我谷盆をつくる〜グリーンウッドワーク・プレミアム講座
<2019年8月29日、学研プラスより発売の『グリーンウッドワーク 生木で暮らしの道具を作る』(著者:森林文化アカデミー准教授・久津輪 雅)に我谷盆の作り方が詳しく紹介されています。ぜひご覧ください>
森林文化アカデミーでは9月17日と18日の2日間、グリーンウッドワーク・プレミアム講座「我谷盆をつくる」を実施しました。我谷盆とは、クリの丸太を薄く割り、丸ノミや平ノミなどのごくわずかな道具で彫った素朴なお盆で、現在の石川県加賀市の山中で昔から作られてきたものです。生木を人力の道具で削ることから、私たちはこれを日本オリジナルのグリーンウッドワークと捉え、みんなで学ぶ機会を設けました。
講師にお招きしたのは、京都の木工家・森口信一さん。森口さんは我谷盆に魅せられ、いちど絶えてしまった我谷盆づくりの技術を独学で学び、継承している第一人者です。
参加者の方には、クリの丸太を割るところから体験してもらいました。クリはあらゆる木の中でも、もっともよく割れる木の1つです。また水にも強いことから、昔から民家の屋根葺きの材料として用いられてきました。我谷盆も、かつては屋根板づくりの職人たちの副業として作られていたのだといいます。
制作では、大きな丸ノミと平ノミを用いて荒彫りします。
その後、4分(12mm)〜6分(18mm)の丸ノミを用いて、全体に溝を掘るように彫っていきます。
側面はグリーンウッドワークらしく、セン(ドローナイフ)で削ってもらいました。
できあがった我谷盆。木灰を溶いた水に漬けておくと、アルカリ反応で茶色くなります。木目が美しく際立ちます。参加者全員が、10時から5時までの講座の間に作り上げることができました。

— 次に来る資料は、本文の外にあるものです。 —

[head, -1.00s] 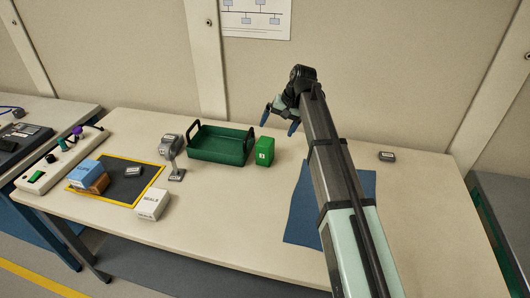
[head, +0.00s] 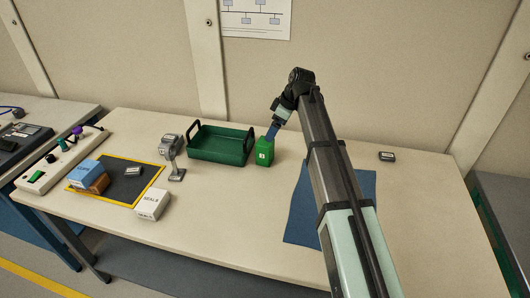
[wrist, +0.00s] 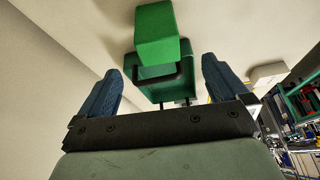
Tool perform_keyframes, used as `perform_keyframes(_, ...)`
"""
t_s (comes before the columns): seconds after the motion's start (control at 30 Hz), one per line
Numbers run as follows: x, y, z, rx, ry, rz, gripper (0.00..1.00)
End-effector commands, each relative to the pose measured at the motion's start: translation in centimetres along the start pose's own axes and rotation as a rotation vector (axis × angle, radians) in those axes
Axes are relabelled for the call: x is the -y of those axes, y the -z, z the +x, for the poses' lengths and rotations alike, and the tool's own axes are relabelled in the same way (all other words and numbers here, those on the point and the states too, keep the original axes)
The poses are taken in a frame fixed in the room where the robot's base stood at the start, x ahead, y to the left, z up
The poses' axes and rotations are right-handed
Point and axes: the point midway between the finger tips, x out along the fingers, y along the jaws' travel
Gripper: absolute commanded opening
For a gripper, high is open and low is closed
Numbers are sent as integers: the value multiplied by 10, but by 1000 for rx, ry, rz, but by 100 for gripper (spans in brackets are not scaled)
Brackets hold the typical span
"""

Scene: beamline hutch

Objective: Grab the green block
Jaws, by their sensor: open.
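The green block (head: 264,152) stands upright on the table, just right of the green tray, with a small white label on its front. My gripper (head: 272,131) is above and slightly right of the block in the head view, fingers pointing down toward it. In the wrist view the green block (wrist: 157,36) lies ahead, in line with the gap between the two blue fingers (wrist: 160,85). The fingers are apart with nothing between them. Whether a fingertip touches the block cannot be told.
The green tray (head: 222,158) with dark handles stands close to the block's left. A grey device on a stand (head: 172,150), a white box (head: 152,204) and a black mat with yellow edging (head: 127,192) lie further left. A blue cloth (head: 301,215) is to the right.

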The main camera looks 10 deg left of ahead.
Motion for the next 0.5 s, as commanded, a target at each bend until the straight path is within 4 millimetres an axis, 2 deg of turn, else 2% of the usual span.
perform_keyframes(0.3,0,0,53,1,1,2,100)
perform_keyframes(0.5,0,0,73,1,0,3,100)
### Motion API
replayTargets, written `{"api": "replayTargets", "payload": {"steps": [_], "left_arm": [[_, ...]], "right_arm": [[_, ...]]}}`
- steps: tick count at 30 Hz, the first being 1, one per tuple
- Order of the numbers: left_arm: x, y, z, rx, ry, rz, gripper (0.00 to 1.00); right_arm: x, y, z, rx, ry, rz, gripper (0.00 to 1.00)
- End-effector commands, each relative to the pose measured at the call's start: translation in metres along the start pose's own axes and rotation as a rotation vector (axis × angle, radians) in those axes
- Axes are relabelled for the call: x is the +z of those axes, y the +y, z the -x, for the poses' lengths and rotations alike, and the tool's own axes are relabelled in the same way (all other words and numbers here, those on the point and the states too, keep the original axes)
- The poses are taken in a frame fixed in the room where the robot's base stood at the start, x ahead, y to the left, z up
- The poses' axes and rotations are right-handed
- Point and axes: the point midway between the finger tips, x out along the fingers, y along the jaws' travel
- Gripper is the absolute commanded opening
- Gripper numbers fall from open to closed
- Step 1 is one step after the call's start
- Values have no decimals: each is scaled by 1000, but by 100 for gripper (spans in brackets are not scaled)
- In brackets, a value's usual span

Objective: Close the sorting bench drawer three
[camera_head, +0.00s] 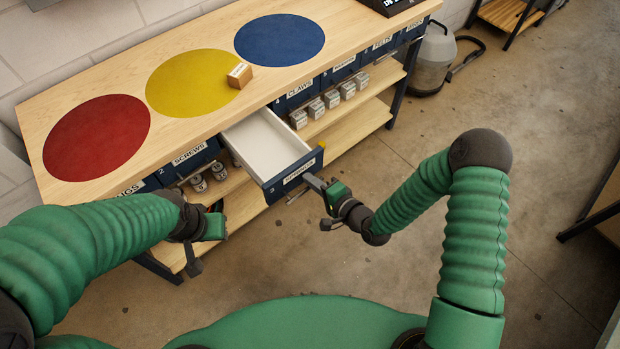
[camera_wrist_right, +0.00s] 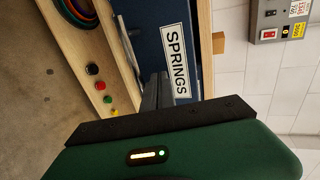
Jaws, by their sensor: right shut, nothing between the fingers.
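The blue drawer labelled springs (camera_head: 290,176) stands pulled out of the sorting bench, with its pale, empty interior in view. Its front also fills the middle of the right wrist view, with the "SPRINGS" label (camera_wrist_right: 176,62). My right gripper (camera_head: 312,181) is shut and empty, with its fingertips at the drawer front near its right end; I cannot tell if they touch it. In the right wrist view the shut fingers (camera_wrist_right: 157,90) point at the front beside the label. My left gripper (camera_head: 208,238) is left of the drawer, away from it; its fingers are unclear.
The bench top (camera_head: 210,118) has red, yellow and blue discs, and a small wooden block (camera_head: 240,76) at the yellow disc's edge. Other drawers, such as screws (camera_head: 190,157), look shut. Shelves below hold tins and small boxes (camera_head: 332,99).

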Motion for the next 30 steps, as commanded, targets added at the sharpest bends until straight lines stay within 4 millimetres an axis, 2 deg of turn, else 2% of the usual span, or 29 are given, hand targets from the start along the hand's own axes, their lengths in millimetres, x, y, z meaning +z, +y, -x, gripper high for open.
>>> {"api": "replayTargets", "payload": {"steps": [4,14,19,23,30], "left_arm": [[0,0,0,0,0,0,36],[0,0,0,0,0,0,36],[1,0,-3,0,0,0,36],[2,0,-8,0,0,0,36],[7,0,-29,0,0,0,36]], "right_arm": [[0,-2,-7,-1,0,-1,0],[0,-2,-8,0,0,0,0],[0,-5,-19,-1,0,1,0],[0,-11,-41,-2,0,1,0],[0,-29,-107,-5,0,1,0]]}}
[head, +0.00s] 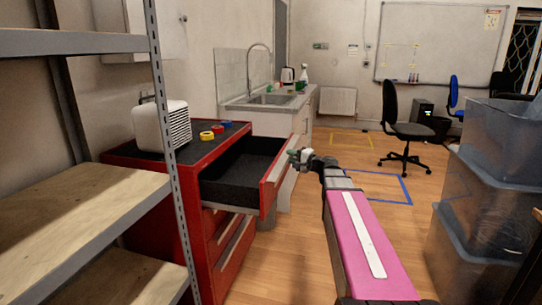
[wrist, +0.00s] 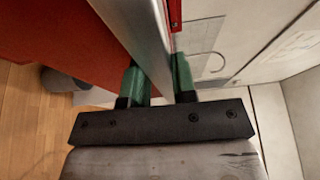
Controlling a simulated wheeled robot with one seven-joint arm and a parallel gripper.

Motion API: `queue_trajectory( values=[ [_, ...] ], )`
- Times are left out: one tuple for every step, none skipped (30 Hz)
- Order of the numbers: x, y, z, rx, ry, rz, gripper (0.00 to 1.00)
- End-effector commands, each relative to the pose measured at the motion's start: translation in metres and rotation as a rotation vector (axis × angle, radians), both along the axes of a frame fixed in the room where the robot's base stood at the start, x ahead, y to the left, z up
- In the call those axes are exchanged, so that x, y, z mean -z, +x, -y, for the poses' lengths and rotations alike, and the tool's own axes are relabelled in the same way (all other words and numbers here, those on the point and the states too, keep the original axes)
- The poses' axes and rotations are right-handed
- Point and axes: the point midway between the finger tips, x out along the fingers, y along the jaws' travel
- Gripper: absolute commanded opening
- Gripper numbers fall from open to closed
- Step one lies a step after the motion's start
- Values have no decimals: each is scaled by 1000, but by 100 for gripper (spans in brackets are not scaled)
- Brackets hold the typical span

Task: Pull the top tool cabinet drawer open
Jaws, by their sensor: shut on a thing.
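The red tool cabinet (head: 185,200) stands left of centre in the head view. Its top drawer (head: 232,190) is pulled well out, and its dark inside looks empty. My gripper (head: 298,157) is at the drawer's front, at its upper edge. In the wrist view the green fingers of my gripper (wrist: 158,85) sit on either side of the silver handle strip (wrist: 150,40) and are shut on it. The red drawer front (wrist: 60,30) shows beside it. The lower drawers (head: 232,245) appear closed.
A metal shelf (head: 70,210) stands close at left. Stacked clear bins (head: 485,190) stand at right. A sink counter (head: 270,105) is behind. Wood floor is free around my arm.

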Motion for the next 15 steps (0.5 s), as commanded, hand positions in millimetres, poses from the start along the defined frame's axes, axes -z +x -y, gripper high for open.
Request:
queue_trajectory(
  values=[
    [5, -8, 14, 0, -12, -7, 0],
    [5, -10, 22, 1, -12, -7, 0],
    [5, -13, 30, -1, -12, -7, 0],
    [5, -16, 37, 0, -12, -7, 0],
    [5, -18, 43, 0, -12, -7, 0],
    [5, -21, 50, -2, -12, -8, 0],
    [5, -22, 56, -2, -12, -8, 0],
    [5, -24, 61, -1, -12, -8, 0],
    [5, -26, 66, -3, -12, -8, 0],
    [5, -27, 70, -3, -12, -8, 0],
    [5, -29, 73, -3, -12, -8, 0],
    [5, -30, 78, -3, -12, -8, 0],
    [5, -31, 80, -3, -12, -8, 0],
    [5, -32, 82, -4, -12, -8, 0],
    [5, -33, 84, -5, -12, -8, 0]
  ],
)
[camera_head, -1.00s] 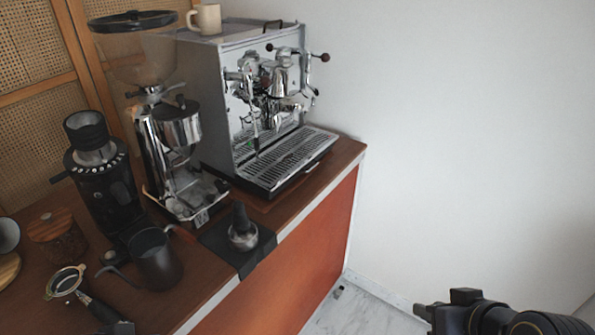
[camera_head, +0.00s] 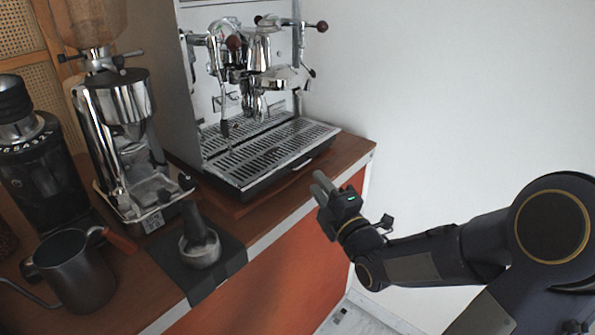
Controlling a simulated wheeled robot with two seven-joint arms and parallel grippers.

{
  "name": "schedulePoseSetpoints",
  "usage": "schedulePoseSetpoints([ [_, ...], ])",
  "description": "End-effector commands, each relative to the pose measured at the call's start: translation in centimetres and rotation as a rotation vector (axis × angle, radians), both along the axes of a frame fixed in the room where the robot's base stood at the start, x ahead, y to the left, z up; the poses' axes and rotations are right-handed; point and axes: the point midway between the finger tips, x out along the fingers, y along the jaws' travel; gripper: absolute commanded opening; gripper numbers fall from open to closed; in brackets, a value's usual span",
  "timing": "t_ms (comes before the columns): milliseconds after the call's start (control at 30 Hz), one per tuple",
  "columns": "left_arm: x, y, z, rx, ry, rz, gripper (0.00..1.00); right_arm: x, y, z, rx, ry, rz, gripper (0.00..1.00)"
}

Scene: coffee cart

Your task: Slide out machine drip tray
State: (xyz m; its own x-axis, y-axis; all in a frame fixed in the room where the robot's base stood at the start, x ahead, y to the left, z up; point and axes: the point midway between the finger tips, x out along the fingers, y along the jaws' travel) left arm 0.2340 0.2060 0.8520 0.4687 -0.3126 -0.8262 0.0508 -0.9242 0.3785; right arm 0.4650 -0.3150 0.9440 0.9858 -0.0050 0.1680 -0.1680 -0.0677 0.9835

いったんは途絶えた我谷盆に美を見出したのは、後に木工芸分野の人間国宝となった黒田辰秋でした。「我谷盆賛」という文章を残して、その素朴な良さを讃えています。
森口信一さんは、その黒田辰秋の息子、乾吉に木工を学びました。そして今回この講座に、黒田辰秋の孫の悟一さんが参加してくれました。黒田辰秋が見出した我谷盆が、世代を超えて受け継がれていきます。
グリーンウッドワークの講座としても、少ない道具で質の高い暮らしの道具を作ることができ、優れたプログラムだと思いました。実は今回、申込みの受付からわずか30秒で2日間とも定員が埋まってしまい、人気ぶりに驚いたのですが、これからも我谷盆の講座を開催して多くの方に楽しんでいただこうと思います。